_Source excerpt_
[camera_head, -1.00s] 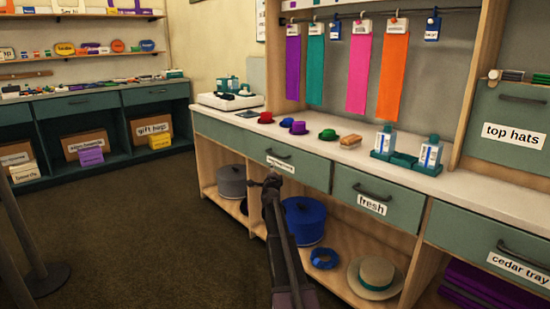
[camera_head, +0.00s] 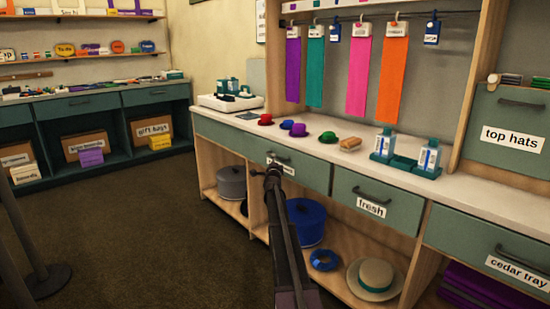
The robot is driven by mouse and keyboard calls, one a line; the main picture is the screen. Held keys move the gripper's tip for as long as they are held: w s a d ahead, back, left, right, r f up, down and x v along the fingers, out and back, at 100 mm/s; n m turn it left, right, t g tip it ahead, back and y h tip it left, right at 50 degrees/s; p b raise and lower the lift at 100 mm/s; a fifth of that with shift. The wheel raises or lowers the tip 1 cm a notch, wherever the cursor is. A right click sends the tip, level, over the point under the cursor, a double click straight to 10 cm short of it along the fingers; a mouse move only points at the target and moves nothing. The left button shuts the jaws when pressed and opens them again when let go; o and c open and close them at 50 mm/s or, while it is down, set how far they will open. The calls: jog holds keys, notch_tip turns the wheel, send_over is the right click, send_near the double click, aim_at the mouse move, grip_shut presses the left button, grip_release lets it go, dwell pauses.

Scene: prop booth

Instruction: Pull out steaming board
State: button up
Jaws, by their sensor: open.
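A green drawer front (camera_head: 225,135) with a dark bar handle (camera_head: 279,156) is in the counter, left of the drawer labelled "fresh" (camera_head: 366,194). It is closed. Its white label (camera_head: 287,169) is partly covered by my gripper, and I cannot read it. My gripper (camera_head: 273,170) is dark and small in the view. It is open, with its tip just below the left part of that handle. I cannot tell whether it touches the drawer front. No steaming board shows as a separate piece.
Pots (camera_head: 306,222) and a straw hat (camera_head: 375,278) sit on the lower shelf. The floor (camera_head: 150,230) at left is open, with a post base (camera_head: 48,281) at its edge.

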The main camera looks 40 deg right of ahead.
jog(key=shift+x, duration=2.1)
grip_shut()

_Written problem_
The data above needs to be retyped exactly, with the images left out.

_The reply_
[camera_head, -1.00s] 
[camera_head, +0.00s] 
The robot is driven by mouse and keyboard calls, one a line; the main picture is the screen. Held keys move the gripper's tip for as long as they are held: w s a d ahead, back, left, right, r f up, down and x v along the fingers, out and back, at 100 mm/s; n m turn it left, right, t g tip it ahead, back and y h tip it left, right at 50 degrees/s; p b raise and lower the lift at 100 mm/s; a fifth of that with shift. The wheel raises or lowers the tip 1 cm a notch, wherever the cursor is. A right click sends the tip, level, over the point under the cursor, a double click straight to 10 cm short of it along the fingers; a mouse move only points at the target and moves nothing. The left button shuts the jaws when pressed and opens them again when let go; o and c open and close them at 50 mm/s or, while it is down, set how far they will open. The calls: jog holds keys, notch_tip turns the wheel, send_over is the right click, send_near the double click, aim_at the mouse move, grip_shut presses the left button, grip_release lets it go, dwell pauses.

Scene: prop booth

Instruction: Pull out steaming board
State: button up
Jaws, by their sensor: open.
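A green drawer front (camera_head: 225,135) with a dark bar handle (camera_head: 279,156) is in the counter, left of the drawer labelled "fresh" (camera_head: 366,194). It is closed. Its white label (camera_head: 287,169) is partly covered by my gripper, and I cannot read it. My gripper (camera_head: 273,170) is dark and small in the view. It is open, with its tip just below the left part of that handle. I cannot tell whether it touches the drawer front. No steaming board shows as a separate piece.
Pots (camera_head: 306,222) and a straw hat (camera_head: 375,278) sit on the lower shelf. The floor (camera_head: 150,230) at left is open, with a post base (camera_head: 48,281) at its edge.

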The main camera looks 40 deg right of ahead.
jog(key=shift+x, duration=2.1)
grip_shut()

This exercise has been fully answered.